• **RECORDED DATA**
^^^^
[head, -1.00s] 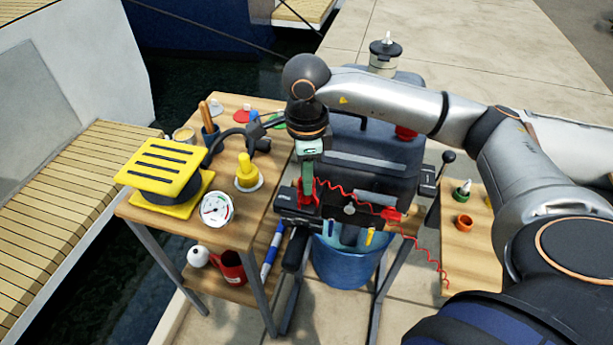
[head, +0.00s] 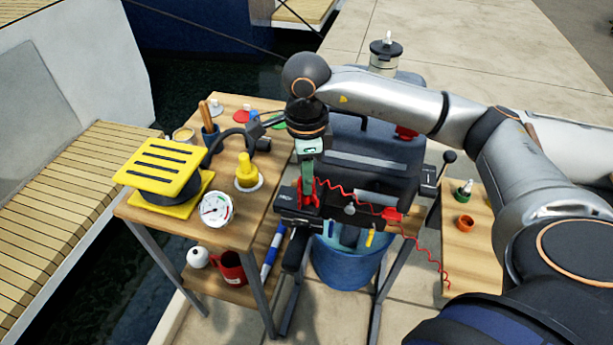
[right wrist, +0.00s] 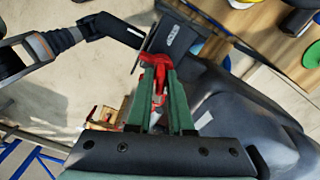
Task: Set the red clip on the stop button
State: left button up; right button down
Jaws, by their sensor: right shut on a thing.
^^^^
• **WHAT NEEDS TO BE DONE**
Go through the listing above and write it all out exactly, leaving out any picture.

• **THE RESPONSE**
[head, -1.00s] 
[head, +0.00s] 
[right wrist, +0.00s] 
Task: Set the red clip on the stop button
State: left button up; right button down
Jaws, by their sensor: right shut on a thing.

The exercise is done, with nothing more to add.